[Excerpt from a dataset]
══════════

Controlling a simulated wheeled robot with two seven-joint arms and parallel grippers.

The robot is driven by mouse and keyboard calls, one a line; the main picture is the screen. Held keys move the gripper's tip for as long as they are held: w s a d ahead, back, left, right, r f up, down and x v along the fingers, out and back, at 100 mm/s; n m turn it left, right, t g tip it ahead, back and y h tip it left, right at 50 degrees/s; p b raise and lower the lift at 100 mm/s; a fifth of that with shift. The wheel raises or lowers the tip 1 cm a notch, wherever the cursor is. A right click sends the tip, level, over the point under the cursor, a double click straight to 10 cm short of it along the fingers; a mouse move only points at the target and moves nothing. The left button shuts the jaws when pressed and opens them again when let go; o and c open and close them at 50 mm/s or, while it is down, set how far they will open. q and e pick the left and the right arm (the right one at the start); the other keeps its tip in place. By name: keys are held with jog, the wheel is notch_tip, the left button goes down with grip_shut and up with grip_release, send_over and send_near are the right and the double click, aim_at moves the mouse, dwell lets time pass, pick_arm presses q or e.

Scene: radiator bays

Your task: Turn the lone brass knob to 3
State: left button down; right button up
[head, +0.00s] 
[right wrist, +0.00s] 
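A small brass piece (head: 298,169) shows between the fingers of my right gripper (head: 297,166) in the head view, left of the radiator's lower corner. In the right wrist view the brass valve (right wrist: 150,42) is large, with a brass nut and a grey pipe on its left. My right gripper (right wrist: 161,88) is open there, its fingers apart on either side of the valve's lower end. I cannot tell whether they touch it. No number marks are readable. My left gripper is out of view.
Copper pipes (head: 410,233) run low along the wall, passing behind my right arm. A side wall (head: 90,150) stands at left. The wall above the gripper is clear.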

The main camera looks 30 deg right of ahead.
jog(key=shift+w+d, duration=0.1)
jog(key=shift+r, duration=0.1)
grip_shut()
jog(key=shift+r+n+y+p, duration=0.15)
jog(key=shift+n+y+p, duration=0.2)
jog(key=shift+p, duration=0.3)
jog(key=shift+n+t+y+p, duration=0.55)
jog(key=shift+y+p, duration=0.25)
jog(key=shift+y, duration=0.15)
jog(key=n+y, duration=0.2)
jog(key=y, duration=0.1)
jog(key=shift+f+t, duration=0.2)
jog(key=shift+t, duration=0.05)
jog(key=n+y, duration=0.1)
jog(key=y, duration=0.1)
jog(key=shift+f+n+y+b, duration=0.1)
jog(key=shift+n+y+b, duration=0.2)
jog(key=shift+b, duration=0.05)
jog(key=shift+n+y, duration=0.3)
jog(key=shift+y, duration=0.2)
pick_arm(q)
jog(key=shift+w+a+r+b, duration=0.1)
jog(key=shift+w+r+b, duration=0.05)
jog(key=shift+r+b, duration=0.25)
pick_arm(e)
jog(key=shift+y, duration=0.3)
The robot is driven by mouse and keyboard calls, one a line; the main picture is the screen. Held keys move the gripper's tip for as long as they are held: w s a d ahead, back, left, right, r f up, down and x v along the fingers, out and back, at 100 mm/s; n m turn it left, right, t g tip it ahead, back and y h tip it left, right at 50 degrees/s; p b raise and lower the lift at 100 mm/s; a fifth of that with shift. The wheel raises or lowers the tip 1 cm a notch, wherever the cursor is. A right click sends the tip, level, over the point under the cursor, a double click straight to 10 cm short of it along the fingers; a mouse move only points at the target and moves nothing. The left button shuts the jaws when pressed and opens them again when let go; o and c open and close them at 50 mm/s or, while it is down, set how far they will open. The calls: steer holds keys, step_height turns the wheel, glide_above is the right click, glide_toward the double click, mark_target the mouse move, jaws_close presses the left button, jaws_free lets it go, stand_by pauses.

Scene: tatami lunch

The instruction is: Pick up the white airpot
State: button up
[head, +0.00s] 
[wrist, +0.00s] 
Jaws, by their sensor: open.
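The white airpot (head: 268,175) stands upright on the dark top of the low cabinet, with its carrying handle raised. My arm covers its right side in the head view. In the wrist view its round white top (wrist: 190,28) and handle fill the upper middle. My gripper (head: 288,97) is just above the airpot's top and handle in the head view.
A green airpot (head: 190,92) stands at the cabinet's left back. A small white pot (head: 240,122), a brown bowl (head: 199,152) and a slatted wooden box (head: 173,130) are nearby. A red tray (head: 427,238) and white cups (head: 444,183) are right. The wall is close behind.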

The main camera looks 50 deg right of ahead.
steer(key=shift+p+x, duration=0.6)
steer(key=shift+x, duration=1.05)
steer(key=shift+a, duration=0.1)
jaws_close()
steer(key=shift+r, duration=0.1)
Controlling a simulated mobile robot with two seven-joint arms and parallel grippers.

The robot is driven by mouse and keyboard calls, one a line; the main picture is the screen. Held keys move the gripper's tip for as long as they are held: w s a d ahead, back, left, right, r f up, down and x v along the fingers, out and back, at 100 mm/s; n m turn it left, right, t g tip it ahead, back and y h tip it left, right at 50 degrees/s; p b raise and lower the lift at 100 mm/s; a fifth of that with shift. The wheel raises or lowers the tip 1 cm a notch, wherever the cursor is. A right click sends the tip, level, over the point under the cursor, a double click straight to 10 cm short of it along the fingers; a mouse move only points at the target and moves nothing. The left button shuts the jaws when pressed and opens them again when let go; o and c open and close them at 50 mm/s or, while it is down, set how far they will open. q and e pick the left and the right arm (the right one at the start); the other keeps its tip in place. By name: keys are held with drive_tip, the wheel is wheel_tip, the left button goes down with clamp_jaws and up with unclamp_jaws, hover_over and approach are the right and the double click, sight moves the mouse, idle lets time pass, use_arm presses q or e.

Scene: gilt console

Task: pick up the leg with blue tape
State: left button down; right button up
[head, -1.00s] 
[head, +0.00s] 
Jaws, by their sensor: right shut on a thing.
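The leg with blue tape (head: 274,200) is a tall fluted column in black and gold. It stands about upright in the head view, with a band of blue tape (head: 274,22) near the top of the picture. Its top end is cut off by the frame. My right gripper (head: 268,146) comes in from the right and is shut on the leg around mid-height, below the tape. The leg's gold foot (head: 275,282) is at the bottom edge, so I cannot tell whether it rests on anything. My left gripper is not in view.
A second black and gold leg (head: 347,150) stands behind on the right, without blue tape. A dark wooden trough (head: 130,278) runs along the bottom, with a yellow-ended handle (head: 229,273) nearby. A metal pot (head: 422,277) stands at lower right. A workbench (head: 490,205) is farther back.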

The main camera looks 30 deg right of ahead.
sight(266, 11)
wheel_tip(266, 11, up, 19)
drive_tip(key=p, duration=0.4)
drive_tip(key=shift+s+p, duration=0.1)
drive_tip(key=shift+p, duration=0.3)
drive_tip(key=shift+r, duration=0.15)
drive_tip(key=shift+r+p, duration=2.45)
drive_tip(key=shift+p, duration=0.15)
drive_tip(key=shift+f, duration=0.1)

══════════

Work required:
Recopy the entries above in their entirety, exactly.

Reply to the task:
Controlling a simulated wheeled robot with two seven-joint arms and parallel grippers.

The robot is driven by mouse and keyboard calls, one a line; the main picture is the screen. Held keys move the gripper's tip for as long as they are held: w s a d ahead, back, left, right, r f up, down and x v along the fingers, out and back, at 100 mm/s; n m turn it left, right, t g tip it ahead, back and y h tip it left, right at 50 degrees/s; p b raise and lower the lift at 100 mm/s; a fifth of that with shift. The wheel raises or lowers the tip 1 cm a notch, wherever the cursor is. A right click sends the tip, level, over the point under the cursor, a double click straight to 10 cm short of it along the fingers; a mouse move only points at the target and moves nothing. The left button shuts the jaws when pressed and opens them again when let go; o and c open and close them at 50 mm/s or, while it is down, set how far they will open. q and e pick the left and the right arm (the right one at the start); the other keeps its tip in place. By name: keys are held with jog, the wheel is notch_tip, the left button goes down with grip_shut and up with grip_release, send_over and send_near are the right and the double click, aim_at moves the mouse, dwell lets time pass, pick_arm presses q or e.

Scene: radiator bays

Your task: Turn the lone brass knob to 3
State: left button down; right button up
[head, +0.00s] 
[right wrist, +0.00s] 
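A small brass piece (head: 298,169) shows between the fingers of my right gripper (head: 297,166) in the head view, left of the radiator's lower corner. In the right wrist view the brass valve (right wrist: 150,42) is large, with a brass nut and a grey pipe on its left. My right gripper (right wrist: 161,88) is open there, its fingers apart on either side of the valve's lower end. I cannot tell whether they touch it. No number marks are readable. My left gripper is out of view.
Copper pipes (head: 410,233) run low along the wall, passing behind my right arm. A side wall (head: 90,150) stands at left. The wall above the gripper is clear.

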The main camera looks 30 deg right of ahead.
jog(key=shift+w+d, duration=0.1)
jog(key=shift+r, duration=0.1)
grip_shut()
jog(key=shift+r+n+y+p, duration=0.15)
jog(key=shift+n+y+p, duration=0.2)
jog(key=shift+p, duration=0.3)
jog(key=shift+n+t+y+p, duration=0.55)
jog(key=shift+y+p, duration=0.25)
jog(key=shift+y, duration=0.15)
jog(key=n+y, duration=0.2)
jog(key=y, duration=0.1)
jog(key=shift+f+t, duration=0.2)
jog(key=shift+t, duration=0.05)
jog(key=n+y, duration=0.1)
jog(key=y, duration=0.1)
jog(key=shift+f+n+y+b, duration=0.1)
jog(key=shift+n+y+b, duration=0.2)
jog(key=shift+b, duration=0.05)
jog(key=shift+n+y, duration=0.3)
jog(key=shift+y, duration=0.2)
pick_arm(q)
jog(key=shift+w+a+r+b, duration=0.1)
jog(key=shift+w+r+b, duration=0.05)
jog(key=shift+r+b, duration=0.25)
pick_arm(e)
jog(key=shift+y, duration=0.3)
The robot is driven by mouse and keyboard calls, one a line; the main picture is the screen. Held keys move the gripper's tip for as long as they are held: w s a d ahead, back, left, right, r f up, down and x v along the fingers, out and back, at 100 mm/s; n m turn it left, right, t g tip it ahead, back and y h tip it left, right at 50 degrees/s; p b raise and lower the lift at 100 mm/s; a fifth of that with shift. The wheel raises or lowers the tip 1 cm a notch, wherever the cursor is. A right click sends the tip, level, over the point under the cursor, a double click straight to 10 cm short of it along the fingers; a mouse move only points at the target and moves nothing. The left button shuts the jaws when pressed and opens them again when let go; o and c open and close them at 50 mm/s or, while it is down, set how far they will open. The calls: steer holds keys, step_height turns the wheel, glide_above is the right click, glide_toward the double click, mark_target the mouse move, jaws_close presses the left button, jaws_free lets it go, stand_by pauses.

Scene: tatami lunch

The instruction is: Pick up the white airpot
State: button up
[head, +0.00s] 
[wrist, +0.00s] 
Jaws, by their sensor: open.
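The white airpot (head: 268,175) stands upright on the dark top of the low cabinet, with its carrying handle raised. My arm covers its right side in the head view. In the wrist view its round white top (wrist: 190,28) and handle fill the upper middle. My gripper (head: 288,97) is just above the airpot's top and handle in the head view.
A green airpot (head: 190,92) stands at the cabinet's left back. A small white pot (head: 240,122), a brown bowl (head: 199,152) and a slatted wooden box (head: 173,130) are nearby. A red tray (head: 427,238) and white cups (head: 444,183) are right. The wall is close behind.

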The main camera looks 50 deg right of ahead.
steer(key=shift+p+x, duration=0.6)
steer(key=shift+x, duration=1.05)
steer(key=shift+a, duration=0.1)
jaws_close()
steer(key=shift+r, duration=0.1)
Controlling a simulated mobile robot with two seven-joint arms and parallel grippers.

The robot is driven by mouse and keyboard calls, one a line; the main picture is the screen. Held keys move the gripper's tip for as long as they are held: w s a d ahead, back, left, right, r f up, down and x v along the fingers, out and back, at 100 mm/s; n m turn it left, right, t g tip it ahead, back and y h tip it left, right at 50 degrees/s; p b raise and lower the lift at 100 mm/s; a fifth of that with shift. The wheel raises or lowers the tip 1 cm a notch, wherever the cursor is. A right click sends the tip, level, over the point under the cursor, a double click straight to 10 cm short of it along the fingers; a mouse move only points at the target and moves nothing. The left button shuts the jaws when pressed and opens them again when let go; o and c open and close them at 50 mm/s or, while it is down, set how far they will open. q and e pick the left and the right arm (the right one at the start); the other keeps its tip in place. By name: keys are held with drive_tip, the wheel is wheel_tip, the left button goes down with clamp_jaws and up with unclamp_jaws, hover_over and approach are the right and the double click, sight moves the mouse, idle lets time pass, use_arm presses q or e.

Scene: gilt console

Task: pick up the leg with blue tape
State: left button down; right button up
[head, -1.00s] 
[head, +0.00s] 
Jaws, by their sensor: right shut on a thing.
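The leg with blue tape (head: 274,200) is a tall fluted column in black and gold. It stands about upright in the head view, with a band of blue tape (head: 274,22) near the top of the picture. Its top end is cut off by the frame. My right gripper (head: 268,146) comes in from the right and is shut on the leg around mid-height, below the tape. The leg's gold foot (head: 275,282) is at the bottom edge, so I cannot tell whether it rests on anything. My left gripper is not in view.
A second black and gold leg (head: 347,150) stands behind on the right, without blue tape. A dark wooden trough (head: 130,278) runs along the bottom, with a yellow-ended handle (head: 229,273) nearby. A metal pot (head: 422,277) stands at lower right. A workbench (head: 490,205) is farther back.

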The main camera looks 30 deg right of ahead.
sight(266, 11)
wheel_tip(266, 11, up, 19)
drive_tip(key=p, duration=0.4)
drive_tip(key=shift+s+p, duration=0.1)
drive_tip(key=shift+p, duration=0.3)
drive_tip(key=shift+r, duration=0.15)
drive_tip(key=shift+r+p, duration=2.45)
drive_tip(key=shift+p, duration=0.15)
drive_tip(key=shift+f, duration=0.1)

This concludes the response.